### Given data
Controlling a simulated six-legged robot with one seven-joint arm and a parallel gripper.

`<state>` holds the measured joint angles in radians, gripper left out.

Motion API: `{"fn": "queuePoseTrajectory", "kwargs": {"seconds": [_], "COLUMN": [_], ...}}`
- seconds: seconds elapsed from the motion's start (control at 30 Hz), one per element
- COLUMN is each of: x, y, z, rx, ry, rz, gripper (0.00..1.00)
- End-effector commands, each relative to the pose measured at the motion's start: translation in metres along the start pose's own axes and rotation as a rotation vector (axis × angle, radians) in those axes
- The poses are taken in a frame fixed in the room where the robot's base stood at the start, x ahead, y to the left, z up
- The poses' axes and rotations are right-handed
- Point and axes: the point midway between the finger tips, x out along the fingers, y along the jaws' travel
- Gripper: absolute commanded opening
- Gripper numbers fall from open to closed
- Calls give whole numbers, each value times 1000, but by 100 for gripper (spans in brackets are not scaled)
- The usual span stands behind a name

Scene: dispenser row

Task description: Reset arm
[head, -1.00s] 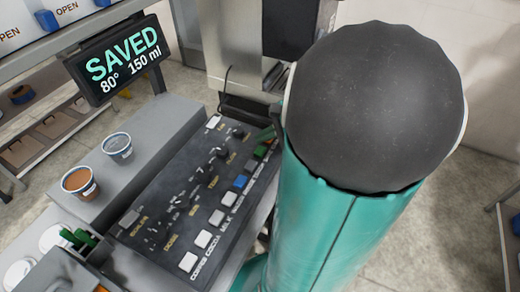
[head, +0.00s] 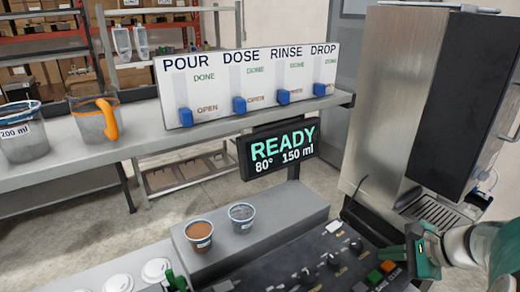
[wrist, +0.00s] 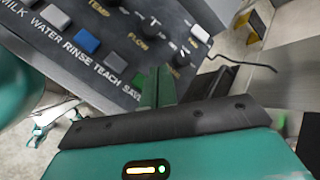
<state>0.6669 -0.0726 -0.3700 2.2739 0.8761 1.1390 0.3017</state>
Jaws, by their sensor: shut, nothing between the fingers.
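My gripper (head: 420,252) is at the lower right of the head view, over the right end of the dark control panel (head: 318,262). In the wrist view its two green fingers (wrist: 158,84) are together with nothing between them, close above the panel (wrist: 100,58) near the teach and save labels. Whether they touch the panel is unclear. An orange button (head: 375,276) and a green button (head: 388,266) show beside the gripper in the head view. The display (head: 283,149) reads READY, 80°, 150 ml.
A brown-filled cup (head: 199,237) and a greyish cup (head: 242,217) stand on the grey ledge (head: 287,211). A board with several blue sliders (head: 250,85) stands on the shelf beside an orange-handled jug (head: 94,122). A tall steel machine (head: 388,95) rises behind the gripper.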

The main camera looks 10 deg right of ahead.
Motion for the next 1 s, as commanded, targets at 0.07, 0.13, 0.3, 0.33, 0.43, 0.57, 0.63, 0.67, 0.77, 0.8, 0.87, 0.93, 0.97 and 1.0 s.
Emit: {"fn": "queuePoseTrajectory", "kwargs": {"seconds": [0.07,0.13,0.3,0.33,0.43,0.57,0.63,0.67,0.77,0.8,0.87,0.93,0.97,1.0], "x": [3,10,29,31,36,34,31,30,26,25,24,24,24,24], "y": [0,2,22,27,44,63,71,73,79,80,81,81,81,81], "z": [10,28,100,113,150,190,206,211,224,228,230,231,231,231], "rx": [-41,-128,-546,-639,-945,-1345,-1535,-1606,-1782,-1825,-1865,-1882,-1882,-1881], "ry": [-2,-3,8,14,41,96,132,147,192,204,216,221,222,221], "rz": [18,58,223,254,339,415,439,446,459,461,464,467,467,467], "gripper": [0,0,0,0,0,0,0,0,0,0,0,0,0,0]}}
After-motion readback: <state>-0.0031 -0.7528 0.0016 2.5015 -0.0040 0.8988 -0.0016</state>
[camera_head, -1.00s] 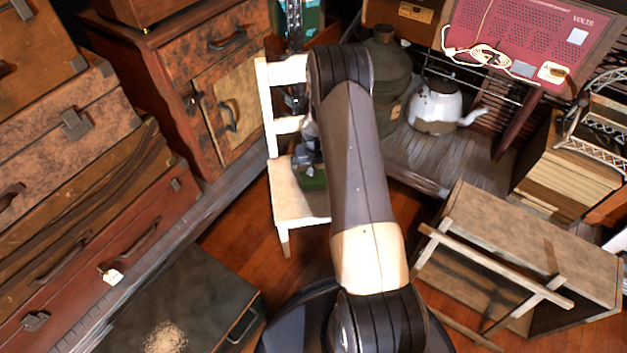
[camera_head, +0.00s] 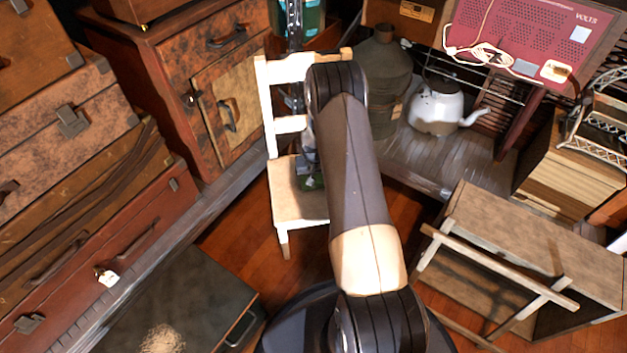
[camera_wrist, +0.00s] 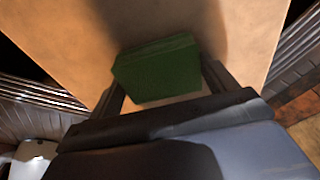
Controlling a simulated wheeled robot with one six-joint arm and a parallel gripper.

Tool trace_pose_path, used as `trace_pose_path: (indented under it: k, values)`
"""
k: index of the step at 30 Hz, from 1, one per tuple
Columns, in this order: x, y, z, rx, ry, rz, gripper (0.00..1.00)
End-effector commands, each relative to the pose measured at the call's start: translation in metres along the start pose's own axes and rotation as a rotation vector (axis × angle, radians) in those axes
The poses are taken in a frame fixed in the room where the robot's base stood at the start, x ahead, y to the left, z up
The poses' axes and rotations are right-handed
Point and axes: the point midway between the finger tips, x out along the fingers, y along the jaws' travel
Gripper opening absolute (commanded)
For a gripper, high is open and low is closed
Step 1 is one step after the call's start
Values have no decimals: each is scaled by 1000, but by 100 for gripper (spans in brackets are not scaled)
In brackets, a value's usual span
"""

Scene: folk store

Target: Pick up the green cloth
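The green cloth, a small thick folded block, lies on the pale seat of a white chair (camera_head: 287,205). In the head view only a small part of the cloth (camera_head: 314,184) shows beside my arm. In the wrist view the cloth (camera_wrist: 157,70) sits between the two dark fingers of my gripper (camera_wrist: 160,88), one at its left edge and one at its right. The fingers are spread to about the cloth's width. I cannot see clear contact or a lift. In the head view my gripper (camera_head: 309,170) is low over the seat, partly hidden by my arm.
The chair's backrest (camera_head: 288,125) rises behind the seat. A wooden cabinet (camera_head: 200,90) stands to the left, with stacked suitcases (camera_head: 90,200) nearer. A white kettle (camera_head: 437,108) and a grey can (camera_head: 383,75) stand right on a shelf.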

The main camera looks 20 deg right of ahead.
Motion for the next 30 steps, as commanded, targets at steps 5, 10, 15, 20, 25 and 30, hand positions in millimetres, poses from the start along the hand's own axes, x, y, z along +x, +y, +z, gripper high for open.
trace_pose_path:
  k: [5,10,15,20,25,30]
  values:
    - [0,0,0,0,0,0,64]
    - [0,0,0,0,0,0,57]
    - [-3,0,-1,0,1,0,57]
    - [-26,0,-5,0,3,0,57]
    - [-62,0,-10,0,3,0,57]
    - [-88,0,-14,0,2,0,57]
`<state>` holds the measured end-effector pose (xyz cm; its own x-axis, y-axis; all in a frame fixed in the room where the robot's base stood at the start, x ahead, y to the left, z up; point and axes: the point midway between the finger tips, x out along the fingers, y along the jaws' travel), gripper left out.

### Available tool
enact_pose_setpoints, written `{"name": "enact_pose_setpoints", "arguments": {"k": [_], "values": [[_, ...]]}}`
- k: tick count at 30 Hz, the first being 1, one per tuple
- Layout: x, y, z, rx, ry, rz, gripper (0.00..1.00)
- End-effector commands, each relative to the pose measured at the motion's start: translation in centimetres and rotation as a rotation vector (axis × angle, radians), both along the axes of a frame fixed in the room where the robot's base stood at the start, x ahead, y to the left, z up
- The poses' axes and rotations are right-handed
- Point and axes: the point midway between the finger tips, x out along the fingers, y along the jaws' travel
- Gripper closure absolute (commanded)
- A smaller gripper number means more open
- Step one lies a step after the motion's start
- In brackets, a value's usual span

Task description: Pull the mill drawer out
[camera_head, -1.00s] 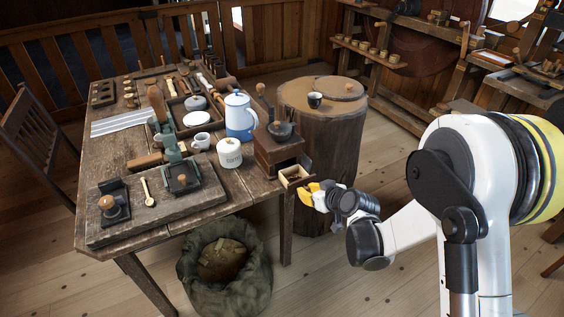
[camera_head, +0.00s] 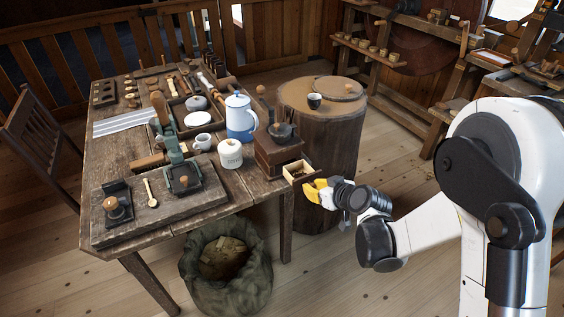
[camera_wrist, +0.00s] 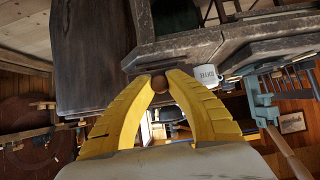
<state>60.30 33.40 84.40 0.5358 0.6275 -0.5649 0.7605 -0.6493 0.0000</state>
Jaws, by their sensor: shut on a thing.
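The mill (camera_head: 278,150) is a dark brown wooden box with a dark bowl top and a crank knob, at the right front corner of the table (camera_head: 250,194). Its small drawer (camera_head: 299,171) stands partly out of the front, with brown stuff inside. My gripper (camera_head: 311,188) has yellow fingers at the drawer's front. In the wrist view my gripper (camera_wrist: 160,82) is shut around a small round brown knob (camera_wrist: 160,84), gripped between the fingertips. The fingers hide part of the drawer front in the head view.
A white canister (camera_head: 230,154), a blue-and-white coffee pot (camera_head: 239,118) and a mug (camera_head: 203,141) stand near the mill. A stump (camera_head: 335,140) bearing a dark cup is behind it. A sack (camera_head: 225,272) sits under the table. The floor at the right front is open.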

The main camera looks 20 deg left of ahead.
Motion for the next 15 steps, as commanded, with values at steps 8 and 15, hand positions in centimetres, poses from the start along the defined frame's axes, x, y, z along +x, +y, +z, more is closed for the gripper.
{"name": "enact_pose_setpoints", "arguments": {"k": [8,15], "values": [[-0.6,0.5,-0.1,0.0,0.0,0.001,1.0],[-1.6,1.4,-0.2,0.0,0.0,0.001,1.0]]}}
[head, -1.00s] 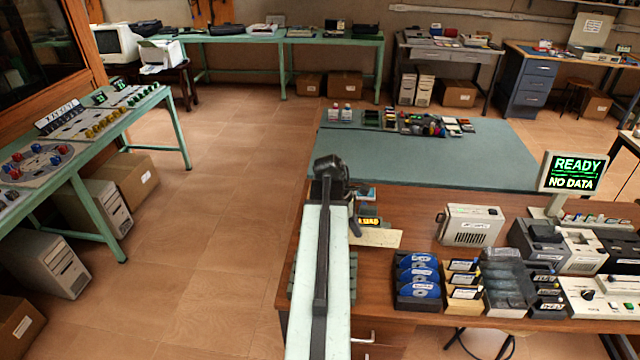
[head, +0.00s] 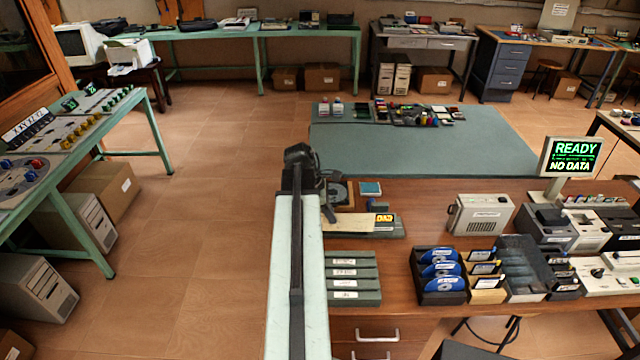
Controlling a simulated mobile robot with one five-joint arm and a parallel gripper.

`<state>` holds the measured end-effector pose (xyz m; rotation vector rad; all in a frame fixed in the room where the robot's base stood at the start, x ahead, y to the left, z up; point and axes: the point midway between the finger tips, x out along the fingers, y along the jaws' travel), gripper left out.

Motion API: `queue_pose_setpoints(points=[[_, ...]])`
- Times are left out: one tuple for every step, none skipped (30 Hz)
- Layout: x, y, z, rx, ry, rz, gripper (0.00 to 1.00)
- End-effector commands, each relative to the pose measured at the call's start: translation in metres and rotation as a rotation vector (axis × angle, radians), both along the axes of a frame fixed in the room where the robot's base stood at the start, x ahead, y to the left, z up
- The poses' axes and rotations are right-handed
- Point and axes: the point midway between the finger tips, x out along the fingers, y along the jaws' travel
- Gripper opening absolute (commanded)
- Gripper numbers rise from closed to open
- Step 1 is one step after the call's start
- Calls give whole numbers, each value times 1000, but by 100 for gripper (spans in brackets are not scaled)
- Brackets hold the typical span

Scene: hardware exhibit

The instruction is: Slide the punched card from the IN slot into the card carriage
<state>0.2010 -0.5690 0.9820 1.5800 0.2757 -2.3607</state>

### Your objective
Gather all lines with the string "absolute" from the data.

### Output of the exercise
- Gripper: absolute commanded opening
Gripper opening absolute (commanded)
- Gripper closure absolute (commanded)
- Gripper opening absolute (commanded)

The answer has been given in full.